→ Problem to work on
Find the word "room" in the records below. List each line containing it.

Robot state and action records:
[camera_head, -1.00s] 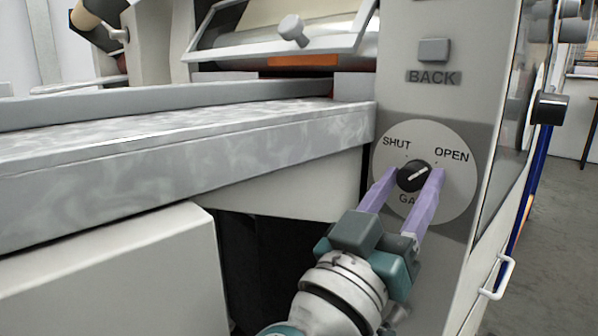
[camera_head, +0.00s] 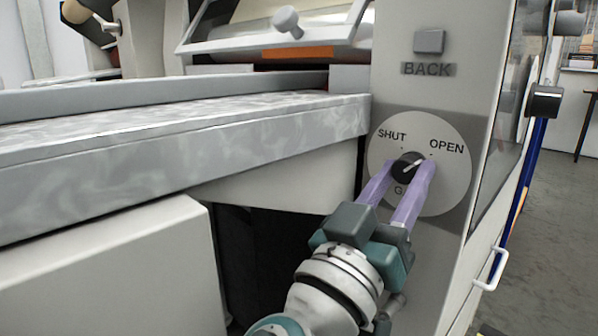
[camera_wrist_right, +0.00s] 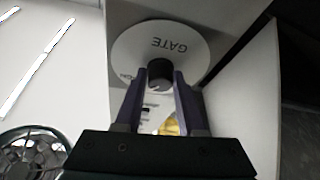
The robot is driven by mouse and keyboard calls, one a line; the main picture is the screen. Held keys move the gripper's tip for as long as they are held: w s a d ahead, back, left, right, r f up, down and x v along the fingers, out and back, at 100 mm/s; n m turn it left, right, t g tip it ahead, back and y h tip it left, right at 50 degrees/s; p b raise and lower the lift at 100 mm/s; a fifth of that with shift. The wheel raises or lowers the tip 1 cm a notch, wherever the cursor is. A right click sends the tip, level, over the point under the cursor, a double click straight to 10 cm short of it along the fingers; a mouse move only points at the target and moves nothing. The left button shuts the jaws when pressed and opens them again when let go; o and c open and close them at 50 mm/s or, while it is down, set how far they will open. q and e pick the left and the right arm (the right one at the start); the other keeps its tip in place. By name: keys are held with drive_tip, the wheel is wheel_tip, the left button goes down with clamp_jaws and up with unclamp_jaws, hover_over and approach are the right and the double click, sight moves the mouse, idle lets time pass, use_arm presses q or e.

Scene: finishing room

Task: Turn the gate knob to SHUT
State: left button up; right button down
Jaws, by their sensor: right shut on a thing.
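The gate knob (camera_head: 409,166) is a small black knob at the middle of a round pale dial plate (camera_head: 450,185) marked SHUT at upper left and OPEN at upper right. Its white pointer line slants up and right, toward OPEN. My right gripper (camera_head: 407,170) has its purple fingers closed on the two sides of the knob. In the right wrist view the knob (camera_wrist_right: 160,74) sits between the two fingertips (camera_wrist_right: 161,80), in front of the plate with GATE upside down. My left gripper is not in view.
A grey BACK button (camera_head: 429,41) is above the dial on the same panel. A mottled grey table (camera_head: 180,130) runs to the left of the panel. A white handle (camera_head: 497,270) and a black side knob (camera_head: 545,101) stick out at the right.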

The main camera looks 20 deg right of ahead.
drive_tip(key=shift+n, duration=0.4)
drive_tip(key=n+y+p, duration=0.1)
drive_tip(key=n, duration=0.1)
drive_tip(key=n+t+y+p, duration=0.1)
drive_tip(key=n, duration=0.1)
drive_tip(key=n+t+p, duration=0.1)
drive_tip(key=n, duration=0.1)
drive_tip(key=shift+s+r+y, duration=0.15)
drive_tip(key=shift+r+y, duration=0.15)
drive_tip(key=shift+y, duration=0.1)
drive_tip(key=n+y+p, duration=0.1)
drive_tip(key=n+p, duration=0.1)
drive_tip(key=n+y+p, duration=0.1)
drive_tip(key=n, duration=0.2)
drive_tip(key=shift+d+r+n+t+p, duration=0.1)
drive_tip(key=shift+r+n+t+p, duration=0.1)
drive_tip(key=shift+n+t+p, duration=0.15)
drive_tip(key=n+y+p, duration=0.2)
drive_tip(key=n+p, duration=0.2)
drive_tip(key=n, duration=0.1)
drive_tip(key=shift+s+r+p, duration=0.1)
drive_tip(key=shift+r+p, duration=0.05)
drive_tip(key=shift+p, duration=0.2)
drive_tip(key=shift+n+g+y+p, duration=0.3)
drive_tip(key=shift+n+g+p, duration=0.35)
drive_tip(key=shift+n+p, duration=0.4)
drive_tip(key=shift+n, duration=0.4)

==

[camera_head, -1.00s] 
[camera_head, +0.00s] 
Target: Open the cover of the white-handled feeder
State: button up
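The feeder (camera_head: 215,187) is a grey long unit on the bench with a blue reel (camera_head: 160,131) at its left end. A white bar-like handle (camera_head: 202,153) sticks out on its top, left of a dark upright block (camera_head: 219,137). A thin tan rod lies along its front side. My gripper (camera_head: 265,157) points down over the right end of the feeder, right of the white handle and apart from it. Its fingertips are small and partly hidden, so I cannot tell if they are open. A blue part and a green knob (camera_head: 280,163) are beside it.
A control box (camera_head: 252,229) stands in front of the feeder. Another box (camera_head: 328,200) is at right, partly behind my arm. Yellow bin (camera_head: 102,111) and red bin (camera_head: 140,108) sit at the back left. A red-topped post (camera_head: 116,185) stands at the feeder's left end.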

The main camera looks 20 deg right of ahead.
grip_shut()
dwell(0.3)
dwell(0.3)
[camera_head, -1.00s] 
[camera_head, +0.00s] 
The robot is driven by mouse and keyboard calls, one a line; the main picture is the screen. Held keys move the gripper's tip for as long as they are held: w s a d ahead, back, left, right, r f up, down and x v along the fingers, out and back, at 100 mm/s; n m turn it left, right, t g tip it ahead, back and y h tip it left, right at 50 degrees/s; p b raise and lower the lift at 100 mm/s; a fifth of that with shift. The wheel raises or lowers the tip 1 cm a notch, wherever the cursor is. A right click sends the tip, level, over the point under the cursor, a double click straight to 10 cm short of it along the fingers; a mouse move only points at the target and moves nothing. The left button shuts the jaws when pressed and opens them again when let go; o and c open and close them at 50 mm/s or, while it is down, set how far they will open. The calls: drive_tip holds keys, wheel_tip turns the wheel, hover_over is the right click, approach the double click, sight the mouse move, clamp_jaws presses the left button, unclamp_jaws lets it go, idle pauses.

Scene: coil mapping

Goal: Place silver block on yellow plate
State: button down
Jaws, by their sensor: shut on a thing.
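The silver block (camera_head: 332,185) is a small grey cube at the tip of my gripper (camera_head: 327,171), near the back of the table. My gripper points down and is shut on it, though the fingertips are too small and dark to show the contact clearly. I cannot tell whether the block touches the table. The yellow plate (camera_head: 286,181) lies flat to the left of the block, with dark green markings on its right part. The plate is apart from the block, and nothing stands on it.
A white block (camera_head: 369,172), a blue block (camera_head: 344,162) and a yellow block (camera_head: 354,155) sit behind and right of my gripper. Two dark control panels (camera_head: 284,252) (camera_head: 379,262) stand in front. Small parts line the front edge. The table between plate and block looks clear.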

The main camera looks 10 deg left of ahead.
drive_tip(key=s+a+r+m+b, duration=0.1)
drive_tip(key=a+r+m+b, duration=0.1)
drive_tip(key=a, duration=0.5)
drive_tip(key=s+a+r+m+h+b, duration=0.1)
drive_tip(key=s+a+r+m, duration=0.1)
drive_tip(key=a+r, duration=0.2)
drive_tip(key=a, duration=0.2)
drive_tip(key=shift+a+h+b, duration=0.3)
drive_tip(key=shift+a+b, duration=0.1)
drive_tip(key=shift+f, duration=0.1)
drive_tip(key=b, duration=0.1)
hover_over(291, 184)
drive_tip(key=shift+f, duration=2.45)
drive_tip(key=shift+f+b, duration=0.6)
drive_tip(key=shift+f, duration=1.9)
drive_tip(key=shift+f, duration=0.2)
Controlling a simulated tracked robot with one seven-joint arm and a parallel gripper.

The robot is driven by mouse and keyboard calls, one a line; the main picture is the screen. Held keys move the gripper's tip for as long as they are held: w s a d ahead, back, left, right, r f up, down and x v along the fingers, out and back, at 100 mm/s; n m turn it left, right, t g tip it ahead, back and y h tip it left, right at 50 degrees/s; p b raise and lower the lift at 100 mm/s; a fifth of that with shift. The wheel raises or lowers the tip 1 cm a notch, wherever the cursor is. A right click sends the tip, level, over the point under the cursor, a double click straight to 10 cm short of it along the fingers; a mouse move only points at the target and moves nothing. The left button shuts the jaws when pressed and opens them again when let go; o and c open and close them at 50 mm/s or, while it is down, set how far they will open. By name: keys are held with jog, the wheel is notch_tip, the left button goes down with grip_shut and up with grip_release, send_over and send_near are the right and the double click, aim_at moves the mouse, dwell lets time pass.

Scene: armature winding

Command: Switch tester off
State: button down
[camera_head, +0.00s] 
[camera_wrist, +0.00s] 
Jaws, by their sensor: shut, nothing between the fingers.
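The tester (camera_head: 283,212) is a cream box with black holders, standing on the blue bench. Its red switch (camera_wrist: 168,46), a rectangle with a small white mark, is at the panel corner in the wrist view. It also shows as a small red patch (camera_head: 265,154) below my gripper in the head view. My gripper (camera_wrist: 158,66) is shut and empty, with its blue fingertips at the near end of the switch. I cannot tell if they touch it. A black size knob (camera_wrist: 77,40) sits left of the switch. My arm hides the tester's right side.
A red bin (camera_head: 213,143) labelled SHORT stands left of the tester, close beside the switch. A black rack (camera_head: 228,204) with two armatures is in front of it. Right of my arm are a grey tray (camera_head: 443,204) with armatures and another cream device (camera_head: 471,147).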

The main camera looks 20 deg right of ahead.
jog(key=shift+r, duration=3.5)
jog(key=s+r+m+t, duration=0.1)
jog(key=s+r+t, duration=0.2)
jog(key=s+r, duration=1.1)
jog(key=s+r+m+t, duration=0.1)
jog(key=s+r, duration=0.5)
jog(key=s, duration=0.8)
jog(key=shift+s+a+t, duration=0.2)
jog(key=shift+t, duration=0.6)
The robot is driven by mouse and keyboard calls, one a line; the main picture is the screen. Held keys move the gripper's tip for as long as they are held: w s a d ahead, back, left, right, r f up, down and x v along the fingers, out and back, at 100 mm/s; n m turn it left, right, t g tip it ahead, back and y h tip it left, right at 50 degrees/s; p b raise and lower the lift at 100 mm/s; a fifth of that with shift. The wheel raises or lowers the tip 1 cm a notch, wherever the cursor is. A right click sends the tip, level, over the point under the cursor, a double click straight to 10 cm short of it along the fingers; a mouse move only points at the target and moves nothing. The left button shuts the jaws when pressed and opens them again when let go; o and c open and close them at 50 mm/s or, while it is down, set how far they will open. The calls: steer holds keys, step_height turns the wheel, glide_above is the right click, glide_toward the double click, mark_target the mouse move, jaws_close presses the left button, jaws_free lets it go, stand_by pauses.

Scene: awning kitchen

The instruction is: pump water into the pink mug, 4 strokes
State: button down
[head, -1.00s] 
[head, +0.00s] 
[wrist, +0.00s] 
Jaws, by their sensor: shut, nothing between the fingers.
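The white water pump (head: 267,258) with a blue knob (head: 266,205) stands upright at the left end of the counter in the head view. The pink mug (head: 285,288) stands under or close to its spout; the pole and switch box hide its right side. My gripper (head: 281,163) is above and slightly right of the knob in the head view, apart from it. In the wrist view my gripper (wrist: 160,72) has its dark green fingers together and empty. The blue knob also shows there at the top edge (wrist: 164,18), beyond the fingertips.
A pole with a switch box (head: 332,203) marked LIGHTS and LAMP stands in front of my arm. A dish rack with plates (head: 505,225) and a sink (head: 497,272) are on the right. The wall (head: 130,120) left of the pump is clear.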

---

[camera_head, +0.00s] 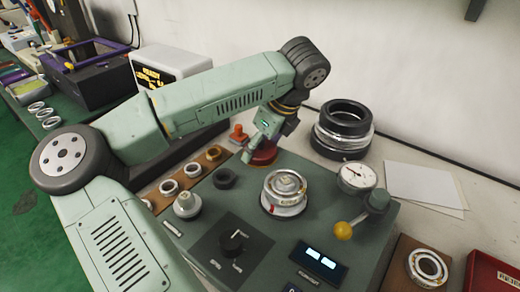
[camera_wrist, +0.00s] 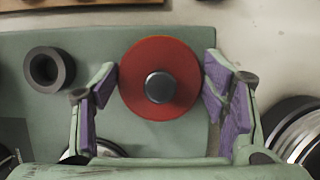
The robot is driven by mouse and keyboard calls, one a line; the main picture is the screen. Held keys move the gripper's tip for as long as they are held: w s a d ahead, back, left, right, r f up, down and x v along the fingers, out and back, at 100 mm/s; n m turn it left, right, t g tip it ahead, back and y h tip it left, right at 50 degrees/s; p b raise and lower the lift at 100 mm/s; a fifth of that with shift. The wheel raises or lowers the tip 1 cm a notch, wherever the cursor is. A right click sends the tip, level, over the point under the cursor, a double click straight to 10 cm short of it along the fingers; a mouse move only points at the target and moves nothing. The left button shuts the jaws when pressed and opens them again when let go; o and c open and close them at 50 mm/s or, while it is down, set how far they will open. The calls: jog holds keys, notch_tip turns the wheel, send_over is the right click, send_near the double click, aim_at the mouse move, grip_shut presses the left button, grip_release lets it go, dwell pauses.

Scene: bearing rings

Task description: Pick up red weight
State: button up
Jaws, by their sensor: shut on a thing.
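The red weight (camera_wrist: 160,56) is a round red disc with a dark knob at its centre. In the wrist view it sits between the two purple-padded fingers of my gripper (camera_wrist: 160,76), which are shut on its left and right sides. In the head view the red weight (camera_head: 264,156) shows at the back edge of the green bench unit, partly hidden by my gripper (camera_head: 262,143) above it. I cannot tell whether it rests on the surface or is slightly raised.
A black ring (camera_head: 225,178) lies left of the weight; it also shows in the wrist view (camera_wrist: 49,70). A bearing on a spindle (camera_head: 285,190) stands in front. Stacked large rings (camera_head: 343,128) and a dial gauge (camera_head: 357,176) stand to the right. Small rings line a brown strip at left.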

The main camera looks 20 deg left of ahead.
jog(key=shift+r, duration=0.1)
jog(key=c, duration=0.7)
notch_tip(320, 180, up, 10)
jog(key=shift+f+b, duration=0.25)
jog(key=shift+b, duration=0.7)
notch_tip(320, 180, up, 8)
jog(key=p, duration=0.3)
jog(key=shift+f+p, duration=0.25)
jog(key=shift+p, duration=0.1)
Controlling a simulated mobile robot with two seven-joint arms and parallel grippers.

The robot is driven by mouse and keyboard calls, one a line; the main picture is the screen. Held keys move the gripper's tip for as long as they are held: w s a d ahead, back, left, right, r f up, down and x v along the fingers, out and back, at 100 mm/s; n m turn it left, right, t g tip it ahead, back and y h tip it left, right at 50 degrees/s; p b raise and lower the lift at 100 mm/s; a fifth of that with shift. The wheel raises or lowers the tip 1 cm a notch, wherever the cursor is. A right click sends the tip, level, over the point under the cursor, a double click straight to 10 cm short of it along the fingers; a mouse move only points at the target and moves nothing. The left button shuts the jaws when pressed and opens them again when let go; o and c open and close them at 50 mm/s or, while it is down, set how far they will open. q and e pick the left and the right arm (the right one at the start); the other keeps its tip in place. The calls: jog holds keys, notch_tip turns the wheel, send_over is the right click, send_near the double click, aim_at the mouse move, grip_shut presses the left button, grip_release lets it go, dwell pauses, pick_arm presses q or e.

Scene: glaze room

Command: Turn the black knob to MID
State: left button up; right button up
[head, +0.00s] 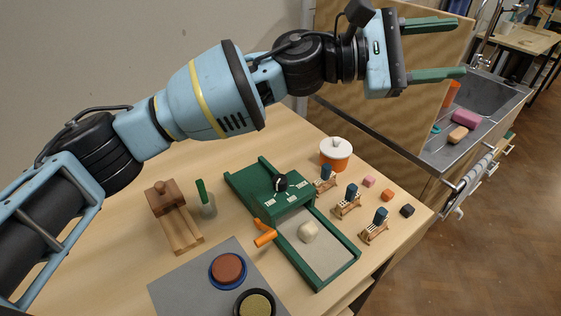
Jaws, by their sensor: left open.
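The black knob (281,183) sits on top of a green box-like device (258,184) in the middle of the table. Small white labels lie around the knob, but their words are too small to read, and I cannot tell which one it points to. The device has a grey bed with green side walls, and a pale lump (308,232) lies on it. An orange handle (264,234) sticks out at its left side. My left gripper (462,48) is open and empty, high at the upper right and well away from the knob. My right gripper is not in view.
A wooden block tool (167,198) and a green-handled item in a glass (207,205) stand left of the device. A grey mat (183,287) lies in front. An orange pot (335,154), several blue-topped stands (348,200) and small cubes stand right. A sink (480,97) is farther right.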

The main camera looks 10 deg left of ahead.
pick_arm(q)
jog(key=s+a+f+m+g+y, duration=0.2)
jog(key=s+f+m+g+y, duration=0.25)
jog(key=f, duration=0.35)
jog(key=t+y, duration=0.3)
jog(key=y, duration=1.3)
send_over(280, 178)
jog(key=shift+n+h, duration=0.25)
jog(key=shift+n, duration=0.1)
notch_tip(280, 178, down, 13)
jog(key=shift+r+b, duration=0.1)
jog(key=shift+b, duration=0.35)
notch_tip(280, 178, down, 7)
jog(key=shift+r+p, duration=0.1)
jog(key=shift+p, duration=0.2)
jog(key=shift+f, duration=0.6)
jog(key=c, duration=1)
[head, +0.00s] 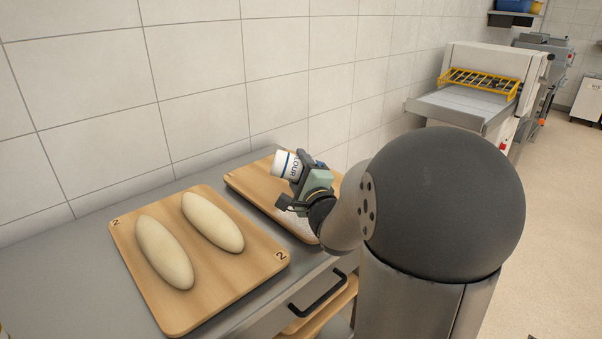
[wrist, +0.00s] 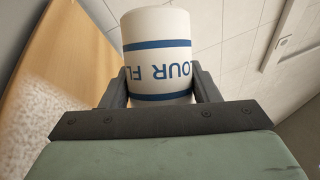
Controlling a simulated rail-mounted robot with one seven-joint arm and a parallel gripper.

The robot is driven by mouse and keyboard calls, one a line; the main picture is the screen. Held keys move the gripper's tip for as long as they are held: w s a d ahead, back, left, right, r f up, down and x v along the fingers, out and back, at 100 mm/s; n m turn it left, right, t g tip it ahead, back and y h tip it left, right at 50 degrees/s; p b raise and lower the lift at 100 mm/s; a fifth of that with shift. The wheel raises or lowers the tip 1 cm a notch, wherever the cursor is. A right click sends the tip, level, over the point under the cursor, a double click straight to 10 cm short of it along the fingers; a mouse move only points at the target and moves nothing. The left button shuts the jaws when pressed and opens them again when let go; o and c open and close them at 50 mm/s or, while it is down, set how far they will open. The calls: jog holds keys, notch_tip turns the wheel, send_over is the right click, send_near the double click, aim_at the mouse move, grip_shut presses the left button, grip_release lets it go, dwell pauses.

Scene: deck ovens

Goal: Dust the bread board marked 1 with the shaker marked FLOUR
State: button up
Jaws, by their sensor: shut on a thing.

→ Full response
Scene: finishing room
Scene: glaze room

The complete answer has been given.